◆ RECORDS FOR THIS EXERCISE
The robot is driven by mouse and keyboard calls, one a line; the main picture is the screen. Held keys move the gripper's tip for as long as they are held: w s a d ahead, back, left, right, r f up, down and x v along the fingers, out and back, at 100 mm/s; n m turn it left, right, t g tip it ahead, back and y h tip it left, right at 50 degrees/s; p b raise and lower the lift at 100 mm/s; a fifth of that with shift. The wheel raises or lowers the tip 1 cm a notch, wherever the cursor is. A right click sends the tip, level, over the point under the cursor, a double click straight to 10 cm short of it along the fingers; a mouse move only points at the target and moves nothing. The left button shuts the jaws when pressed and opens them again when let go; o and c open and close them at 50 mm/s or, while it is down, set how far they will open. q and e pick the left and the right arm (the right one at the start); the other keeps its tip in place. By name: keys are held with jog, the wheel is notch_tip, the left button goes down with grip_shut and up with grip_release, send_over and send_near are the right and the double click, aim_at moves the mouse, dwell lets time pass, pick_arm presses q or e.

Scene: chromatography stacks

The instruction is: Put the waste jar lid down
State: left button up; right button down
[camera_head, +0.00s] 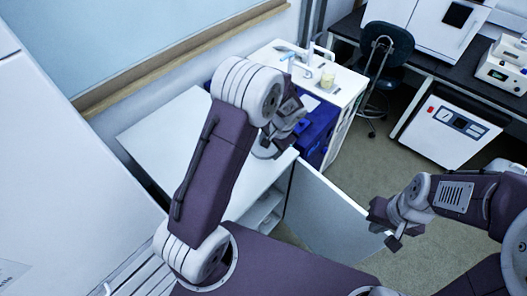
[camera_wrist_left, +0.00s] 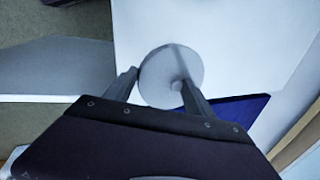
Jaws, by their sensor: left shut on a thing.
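The waste jar lid, a pale round disc (camera_wrist_left: 160,72) with a small knob, sits at the fingers of my left gripper (camera_wrist_left: 160,90) in the left wrist view. That gripper is shut on it, over a white surface. In the head view my left gripper (camera_head: 284,128) is above the right end of the white counter, and my own arm partly hides it. My right gripper (camera_head: 388,226) is empty over the floor at the right, and its finger gap is unclear.
The white counter (camera_head: 165,135) is mostly bare. Behind it stands a white cabinet (camera_head: 345,88) with a small yellowish jar (camera_head: 327,80) on top. An open white door (camera_head: 325,210) juts out in front. A chair (camera_head: 386,48) stands behind.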

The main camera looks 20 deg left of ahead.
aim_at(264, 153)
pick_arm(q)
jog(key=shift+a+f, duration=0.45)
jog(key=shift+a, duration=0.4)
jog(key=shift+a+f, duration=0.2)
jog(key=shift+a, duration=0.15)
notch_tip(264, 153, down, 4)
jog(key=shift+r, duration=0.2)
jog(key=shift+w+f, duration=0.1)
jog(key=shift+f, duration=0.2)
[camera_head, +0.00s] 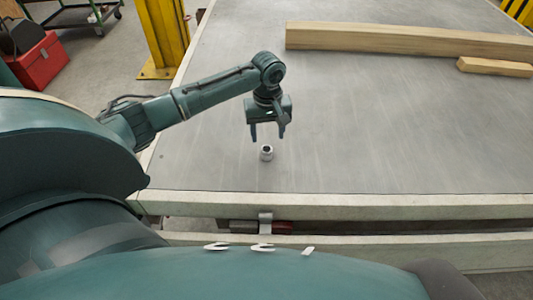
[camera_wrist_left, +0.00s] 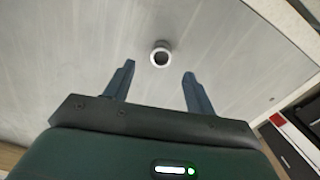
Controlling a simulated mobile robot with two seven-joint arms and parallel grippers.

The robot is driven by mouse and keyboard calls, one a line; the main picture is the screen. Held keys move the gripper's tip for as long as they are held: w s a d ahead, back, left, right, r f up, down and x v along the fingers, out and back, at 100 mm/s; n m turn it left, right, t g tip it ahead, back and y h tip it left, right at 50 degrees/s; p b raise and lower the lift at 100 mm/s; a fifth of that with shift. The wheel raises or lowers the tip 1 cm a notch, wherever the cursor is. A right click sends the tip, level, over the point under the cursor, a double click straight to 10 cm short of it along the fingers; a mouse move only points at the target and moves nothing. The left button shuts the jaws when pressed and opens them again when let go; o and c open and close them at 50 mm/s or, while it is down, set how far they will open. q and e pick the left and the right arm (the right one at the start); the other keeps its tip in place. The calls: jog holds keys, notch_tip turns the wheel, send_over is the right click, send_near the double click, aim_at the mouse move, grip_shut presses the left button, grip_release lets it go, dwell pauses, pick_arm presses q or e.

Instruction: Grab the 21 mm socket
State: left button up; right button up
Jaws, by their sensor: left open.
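The socket (camera_head: 266,153) is a small silver cylinder standing upright on the grey trailer deck (camera_head: 340,130), with its dark opening facing up. It also shows in the left wrist view (camera_wrist_left: 160,56), ahead of the fingertips and between their lines. My left gripper (camera_head: 268,136) is open and empty above the deck, just behind the socket in the head view. Its two fingers show in the left wrist view (camera_wrist_left: 158,70), apart, with nothing between them. The socket's size marking cannot be read. My right gripper is in neither view.
A long wooden beam (camera_head: 400,40) and a short wood block (camera_head: 495,67) lie at the deck's back right. The deck's pale front edge (camera_head: 350,206) runs in front of the socket. A yellow post (camera_head: 163,35) and a red toolbox (camera_head: 40,62) stand left. The deck around the socket is clear.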

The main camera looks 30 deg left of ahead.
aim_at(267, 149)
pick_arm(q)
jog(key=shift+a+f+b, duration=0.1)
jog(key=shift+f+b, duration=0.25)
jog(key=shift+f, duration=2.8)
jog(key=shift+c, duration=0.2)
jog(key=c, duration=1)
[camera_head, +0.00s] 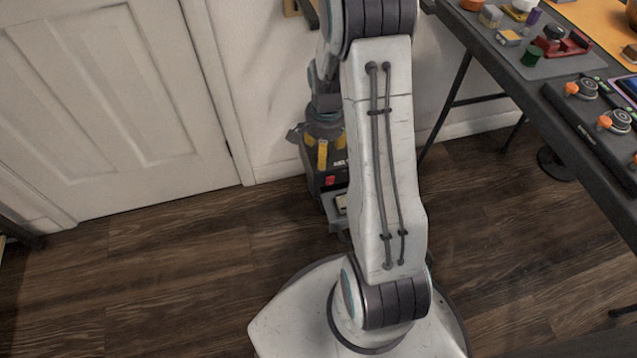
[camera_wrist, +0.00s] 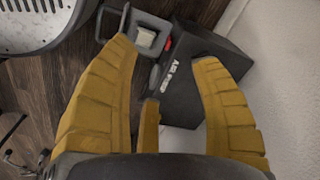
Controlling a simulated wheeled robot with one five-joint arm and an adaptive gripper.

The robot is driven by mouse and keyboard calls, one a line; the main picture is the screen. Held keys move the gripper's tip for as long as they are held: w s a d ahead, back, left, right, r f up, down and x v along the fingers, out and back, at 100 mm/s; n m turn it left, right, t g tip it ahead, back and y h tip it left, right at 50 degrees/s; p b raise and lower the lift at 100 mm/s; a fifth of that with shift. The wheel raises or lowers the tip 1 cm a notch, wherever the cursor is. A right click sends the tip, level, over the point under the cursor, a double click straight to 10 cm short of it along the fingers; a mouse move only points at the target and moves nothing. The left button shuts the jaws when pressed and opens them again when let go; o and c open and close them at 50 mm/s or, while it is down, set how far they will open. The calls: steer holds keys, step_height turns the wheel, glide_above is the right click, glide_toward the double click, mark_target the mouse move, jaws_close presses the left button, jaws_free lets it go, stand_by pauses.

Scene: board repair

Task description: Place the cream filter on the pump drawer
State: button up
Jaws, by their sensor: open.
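The air pump (camera_wrist: 200,85) is a dark box with white lettering in the wrist view. It also shows in the head view (camera_head: 328,180), partly hidden by my gripper and arm. Its grey drawer (camera_wrist: 128,22) sticks out at the upper left of the box. A small pale cream block, seemingly the cream filter (camera_wrist: 146,38), lies on the drawer. The drawer and pale block show small in the head view (camera_head: 341,200). My gripper (camera_wrist: 163,52) has its yellow fingers spread with nothing between them. The fingertips point toward the drawer side of the pump, apart from the pale block.
A dark workbench (camera_head: 475,35) with small parts and a black control panel (camera_head: 600,125) stands at the right. A white door (camera_head: 110,100) and wall are behind. A red part (camera_wrist: 168,43) sits beside the drawer. Wooden floor (camera_head: 170,270) at the left is clear.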

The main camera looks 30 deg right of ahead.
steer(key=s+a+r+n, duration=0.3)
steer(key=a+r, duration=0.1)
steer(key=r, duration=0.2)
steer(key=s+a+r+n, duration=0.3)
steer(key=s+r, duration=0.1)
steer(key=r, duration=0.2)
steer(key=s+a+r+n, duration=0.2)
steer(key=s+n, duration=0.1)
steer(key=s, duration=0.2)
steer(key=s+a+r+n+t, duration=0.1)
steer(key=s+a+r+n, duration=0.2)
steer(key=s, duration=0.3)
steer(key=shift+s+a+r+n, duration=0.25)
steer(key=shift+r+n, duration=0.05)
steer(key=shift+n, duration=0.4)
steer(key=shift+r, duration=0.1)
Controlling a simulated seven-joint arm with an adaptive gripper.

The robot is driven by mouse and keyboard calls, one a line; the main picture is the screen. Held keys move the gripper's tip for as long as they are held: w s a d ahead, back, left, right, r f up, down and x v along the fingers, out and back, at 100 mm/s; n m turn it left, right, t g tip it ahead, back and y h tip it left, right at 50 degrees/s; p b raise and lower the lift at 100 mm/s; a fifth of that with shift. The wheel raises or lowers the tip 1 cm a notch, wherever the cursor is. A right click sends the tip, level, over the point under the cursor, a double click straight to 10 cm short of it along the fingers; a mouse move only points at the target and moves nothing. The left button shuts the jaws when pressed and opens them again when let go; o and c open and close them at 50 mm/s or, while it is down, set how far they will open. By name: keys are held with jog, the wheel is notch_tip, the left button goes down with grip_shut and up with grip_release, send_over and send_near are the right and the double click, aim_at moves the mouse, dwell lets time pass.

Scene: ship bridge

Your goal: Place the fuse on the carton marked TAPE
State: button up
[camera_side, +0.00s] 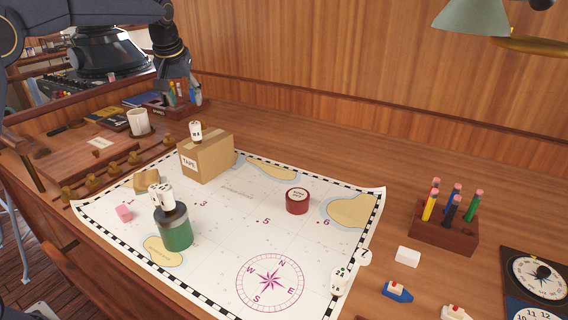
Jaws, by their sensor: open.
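The carton marked TAPE (213,160) is a brown box standing on the chart, its label on the left face. A small white fuse (195,131) with dark markings stands upright on the carton's top, near its left edge. My gripper (172,88) is up and to the left of the carton in the picture, open and apart from the fuse. Its fingertips are hard to make out against the pen holder behind. Another (339,281) is at the chart's lower right edge.
A red round tin (297,201), pink eraser (124,214) and small tan block (147,181) lie on the chart (232,235). A pen block (443,232) and toy boats (397,291) are at right. A white mug (138,122) stands at left. The chart's middle is clear.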

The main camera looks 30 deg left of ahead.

◆ REQUIRED WORK
Which lines of the material contain the string "adaptive"? List each of them.

◆ THE REPLY
Controlling a simulated wheeled robot with one five-joint arm and an adaptive gripper.
Controlling a simulated seven-joint arm with an adaptive gripper.

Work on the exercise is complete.